William Kennison, ILWU 142 Maui Division director, said union officials met with the workers yesterday to discuss severance packages, signing up for state unemployment benefits and other issues related to the layoffs. Their contract calls for severance pay of nine days' wages for each year of service, he said.
"You could see the disappointment on their faces, especially because they made concessions for a 10 percent wage cut a couple years ago to help ensure the survival of the company, but that never materialized despite all their hard work," Kennison said.
RETIRE OR NEW JOBS
Some of the workers can afford to retire but many of those who will lose their jobs are longtime Maui Pineapple Co. workers who were saved from earlier rounds of layoffs because of their seniority. And many of them are in their 50s and will need to find new jobs, Kennison said.
"The timing is doubly bad because of the tough job market and it's also the holidays," he said.
The unemployment rate on Maui was 9.5 percent in September, up from 5.1 percent a year earlier, according to the state Department of Labor and Industrial Relations.
"The job market is so thin right now, with so many furloughs and the ag industry really taking a hit. We just had Gay & Robinson (sugar plantation on Kauai) go down and now this. And sugar on Maui is having a tough time," Kennison said. "There's a lot of gloom right now because of the whole economic situation. People are just worried for their jobs and what they are going to do. We're hoping there's a silver lining but it's hard to see right now."
A large number of workers affected by the Maui Pineapple Co. layoffs had been sent to work in the fields after the company closed its Kahului cannery in 2007 and cut 274 jobs in July 2008.

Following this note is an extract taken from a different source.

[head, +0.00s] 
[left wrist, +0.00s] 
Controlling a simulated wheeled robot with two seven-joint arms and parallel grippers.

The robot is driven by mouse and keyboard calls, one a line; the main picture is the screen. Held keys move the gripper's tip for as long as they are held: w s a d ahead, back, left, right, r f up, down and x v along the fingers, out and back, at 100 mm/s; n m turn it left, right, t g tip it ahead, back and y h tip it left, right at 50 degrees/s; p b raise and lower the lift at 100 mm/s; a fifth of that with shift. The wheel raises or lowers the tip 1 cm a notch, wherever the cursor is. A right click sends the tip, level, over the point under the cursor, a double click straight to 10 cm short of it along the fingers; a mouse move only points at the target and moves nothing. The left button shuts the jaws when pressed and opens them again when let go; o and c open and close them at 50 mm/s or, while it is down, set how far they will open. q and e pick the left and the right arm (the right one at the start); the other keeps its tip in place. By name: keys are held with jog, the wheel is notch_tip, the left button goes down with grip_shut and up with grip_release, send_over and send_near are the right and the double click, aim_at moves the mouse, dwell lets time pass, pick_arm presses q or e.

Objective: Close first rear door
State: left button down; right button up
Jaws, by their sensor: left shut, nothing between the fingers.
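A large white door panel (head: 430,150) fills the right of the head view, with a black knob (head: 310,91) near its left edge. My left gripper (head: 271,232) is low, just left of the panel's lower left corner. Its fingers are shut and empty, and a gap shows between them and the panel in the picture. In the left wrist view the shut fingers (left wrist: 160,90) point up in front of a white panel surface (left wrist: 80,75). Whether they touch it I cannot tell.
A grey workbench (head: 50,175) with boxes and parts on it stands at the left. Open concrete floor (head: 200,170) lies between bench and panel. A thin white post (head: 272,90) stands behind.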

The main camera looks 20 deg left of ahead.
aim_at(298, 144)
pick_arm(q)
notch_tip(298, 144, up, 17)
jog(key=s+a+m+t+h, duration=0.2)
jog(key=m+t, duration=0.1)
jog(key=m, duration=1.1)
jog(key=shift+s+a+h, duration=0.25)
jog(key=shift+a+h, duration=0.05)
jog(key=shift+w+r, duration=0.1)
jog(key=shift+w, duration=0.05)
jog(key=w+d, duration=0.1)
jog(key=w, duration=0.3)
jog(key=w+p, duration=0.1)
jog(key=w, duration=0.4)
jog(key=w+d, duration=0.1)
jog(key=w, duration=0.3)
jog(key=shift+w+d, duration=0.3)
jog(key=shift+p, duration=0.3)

"I'm scared that I have no more job. How am I going to pay my mortgage?" said Ben Balanza, 52, of Wailuku, a 22-year employee.
Nineteen-year employee Rufino Almarez, 42, of Kahului, used to work in the juice plant but more recently has been planting pineapple at the Häliimaile Division. He said he knew the company was in financial straits but didn't expect a complete shutdown of pineapple operations.
"We thought that maybe they were going to shrink," he said.
Former cannery worker Alejandro Sijalbo of Wailuku said he plans to look for another job.
"I'm 63 years old and now I no more job. No more money to pay my house," he said.
Putting aside worries about his future, Yadao said Maui without pineapple just won't be Maui.
"It's really sad because all my life, pineapple is already here, and then it just happens like that," he said. "Tourists are expecting those good pineapples from Maui. I just can't imagine Maui without pineapples. It's going to be a disaster and it will look like an abandoned island."